WHAT IS ASKED
Copy out lines with the word "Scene" from the material that follows.

Entries from a robot dataset
————————

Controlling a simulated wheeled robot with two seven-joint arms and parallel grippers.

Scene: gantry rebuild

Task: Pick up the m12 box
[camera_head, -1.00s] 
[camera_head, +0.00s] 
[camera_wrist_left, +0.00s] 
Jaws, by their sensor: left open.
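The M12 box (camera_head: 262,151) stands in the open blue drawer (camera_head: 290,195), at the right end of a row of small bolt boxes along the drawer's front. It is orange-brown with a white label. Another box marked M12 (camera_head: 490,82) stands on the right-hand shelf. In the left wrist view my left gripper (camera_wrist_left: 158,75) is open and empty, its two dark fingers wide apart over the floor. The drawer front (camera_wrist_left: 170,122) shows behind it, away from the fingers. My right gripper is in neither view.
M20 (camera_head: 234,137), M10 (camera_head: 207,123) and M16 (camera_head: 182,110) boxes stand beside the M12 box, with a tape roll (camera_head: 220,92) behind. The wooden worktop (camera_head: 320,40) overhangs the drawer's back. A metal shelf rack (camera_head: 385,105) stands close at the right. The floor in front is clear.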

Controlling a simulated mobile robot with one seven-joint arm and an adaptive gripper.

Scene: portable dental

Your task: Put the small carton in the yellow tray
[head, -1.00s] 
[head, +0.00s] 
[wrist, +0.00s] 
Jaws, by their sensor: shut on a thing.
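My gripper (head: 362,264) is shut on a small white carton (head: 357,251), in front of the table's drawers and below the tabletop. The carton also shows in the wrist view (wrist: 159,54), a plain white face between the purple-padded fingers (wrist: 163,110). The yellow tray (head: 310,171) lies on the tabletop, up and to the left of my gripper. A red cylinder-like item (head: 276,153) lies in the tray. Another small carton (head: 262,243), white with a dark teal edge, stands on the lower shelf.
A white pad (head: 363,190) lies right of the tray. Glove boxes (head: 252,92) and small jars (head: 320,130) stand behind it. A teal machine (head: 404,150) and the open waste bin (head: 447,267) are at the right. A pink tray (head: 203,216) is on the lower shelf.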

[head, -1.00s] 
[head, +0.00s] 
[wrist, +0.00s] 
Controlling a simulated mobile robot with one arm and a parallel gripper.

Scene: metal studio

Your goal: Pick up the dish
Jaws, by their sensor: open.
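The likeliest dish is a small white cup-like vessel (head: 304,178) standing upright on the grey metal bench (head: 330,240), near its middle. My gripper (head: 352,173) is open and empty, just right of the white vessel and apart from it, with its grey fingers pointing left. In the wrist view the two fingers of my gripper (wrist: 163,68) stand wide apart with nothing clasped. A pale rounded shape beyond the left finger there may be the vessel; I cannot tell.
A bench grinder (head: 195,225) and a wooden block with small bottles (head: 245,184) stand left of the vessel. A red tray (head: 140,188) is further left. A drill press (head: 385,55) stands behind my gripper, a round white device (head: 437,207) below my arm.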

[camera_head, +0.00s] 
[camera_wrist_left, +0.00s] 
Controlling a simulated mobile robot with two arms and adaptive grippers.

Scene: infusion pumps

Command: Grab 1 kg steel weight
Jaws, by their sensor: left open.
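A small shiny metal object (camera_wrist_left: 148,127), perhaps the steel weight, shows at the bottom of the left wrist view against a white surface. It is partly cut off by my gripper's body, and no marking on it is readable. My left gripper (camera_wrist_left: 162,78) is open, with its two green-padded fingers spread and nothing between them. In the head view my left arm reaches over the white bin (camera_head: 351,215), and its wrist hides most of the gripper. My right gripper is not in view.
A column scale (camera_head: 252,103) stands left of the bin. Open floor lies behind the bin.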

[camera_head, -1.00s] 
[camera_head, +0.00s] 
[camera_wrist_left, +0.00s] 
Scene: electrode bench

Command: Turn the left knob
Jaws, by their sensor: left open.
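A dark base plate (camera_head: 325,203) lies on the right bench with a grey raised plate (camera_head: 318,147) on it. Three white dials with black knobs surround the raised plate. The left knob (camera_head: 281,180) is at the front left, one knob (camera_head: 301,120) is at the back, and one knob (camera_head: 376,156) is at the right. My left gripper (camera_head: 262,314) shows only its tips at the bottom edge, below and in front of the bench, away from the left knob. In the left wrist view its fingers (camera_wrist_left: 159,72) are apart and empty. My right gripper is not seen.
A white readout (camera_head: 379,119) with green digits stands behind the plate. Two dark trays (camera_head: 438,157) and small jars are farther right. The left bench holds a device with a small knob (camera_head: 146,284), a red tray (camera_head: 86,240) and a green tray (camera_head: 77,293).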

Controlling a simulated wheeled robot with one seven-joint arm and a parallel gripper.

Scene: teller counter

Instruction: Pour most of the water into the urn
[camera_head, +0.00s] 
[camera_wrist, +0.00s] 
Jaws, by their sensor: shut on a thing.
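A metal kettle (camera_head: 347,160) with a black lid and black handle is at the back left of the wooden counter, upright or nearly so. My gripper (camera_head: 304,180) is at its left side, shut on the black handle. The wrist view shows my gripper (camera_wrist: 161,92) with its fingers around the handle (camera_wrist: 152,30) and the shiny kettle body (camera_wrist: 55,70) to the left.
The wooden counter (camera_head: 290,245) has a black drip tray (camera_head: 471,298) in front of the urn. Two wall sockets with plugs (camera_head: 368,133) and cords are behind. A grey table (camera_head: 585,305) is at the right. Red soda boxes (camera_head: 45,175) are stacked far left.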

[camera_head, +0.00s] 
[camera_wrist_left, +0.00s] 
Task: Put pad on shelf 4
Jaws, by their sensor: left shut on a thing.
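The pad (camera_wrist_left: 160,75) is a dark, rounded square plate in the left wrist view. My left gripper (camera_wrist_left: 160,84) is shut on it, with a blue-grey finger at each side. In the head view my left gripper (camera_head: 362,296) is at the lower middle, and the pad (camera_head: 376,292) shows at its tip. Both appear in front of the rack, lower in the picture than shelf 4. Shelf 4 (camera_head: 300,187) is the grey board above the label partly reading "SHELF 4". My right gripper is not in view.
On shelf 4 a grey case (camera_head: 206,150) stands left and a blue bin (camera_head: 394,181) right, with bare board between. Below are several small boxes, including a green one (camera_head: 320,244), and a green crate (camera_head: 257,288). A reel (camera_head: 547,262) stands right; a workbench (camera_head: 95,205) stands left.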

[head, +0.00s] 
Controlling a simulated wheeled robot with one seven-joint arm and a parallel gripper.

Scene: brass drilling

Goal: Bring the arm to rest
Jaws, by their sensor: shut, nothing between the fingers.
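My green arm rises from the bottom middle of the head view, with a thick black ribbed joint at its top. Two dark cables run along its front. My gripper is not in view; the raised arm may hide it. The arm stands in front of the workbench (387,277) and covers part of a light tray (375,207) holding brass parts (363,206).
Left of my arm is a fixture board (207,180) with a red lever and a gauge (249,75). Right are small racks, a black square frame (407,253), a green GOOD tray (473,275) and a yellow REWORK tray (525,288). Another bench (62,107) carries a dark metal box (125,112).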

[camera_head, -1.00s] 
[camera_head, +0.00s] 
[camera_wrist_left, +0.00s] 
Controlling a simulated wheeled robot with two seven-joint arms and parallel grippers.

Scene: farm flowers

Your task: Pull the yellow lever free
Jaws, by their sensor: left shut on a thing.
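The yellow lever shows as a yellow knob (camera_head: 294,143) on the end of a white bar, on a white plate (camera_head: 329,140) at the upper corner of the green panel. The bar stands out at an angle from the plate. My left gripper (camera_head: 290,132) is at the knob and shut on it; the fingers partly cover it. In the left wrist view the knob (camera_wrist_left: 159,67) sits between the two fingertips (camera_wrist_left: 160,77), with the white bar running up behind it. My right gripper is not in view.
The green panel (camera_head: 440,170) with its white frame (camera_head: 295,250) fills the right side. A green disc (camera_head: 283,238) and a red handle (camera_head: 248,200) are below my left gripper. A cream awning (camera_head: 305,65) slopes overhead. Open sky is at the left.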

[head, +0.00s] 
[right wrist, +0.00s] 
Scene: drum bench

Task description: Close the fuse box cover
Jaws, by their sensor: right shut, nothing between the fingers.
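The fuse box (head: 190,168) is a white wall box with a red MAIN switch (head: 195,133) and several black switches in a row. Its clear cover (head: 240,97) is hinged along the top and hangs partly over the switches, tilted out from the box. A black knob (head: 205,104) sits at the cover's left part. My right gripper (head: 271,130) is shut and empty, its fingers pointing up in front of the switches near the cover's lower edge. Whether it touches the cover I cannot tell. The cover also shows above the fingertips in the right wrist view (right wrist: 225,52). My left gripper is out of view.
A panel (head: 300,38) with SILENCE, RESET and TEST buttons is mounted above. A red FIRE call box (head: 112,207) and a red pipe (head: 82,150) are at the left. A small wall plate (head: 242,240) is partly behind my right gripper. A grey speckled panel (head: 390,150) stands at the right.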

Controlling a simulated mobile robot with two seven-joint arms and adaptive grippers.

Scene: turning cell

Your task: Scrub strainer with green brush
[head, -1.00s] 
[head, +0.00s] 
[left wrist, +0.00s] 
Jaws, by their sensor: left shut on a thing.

————————

EXERCISE SOLUTION
Scene: gantry rebuild
Scene: portable dental
Scene: metal studio
Scene: infusion pumps
Scene: electrode bench
Scene: teller counter
Scene: brass drilling
Scene: farm flowers
Scene: drum bench
Scene: turning cell

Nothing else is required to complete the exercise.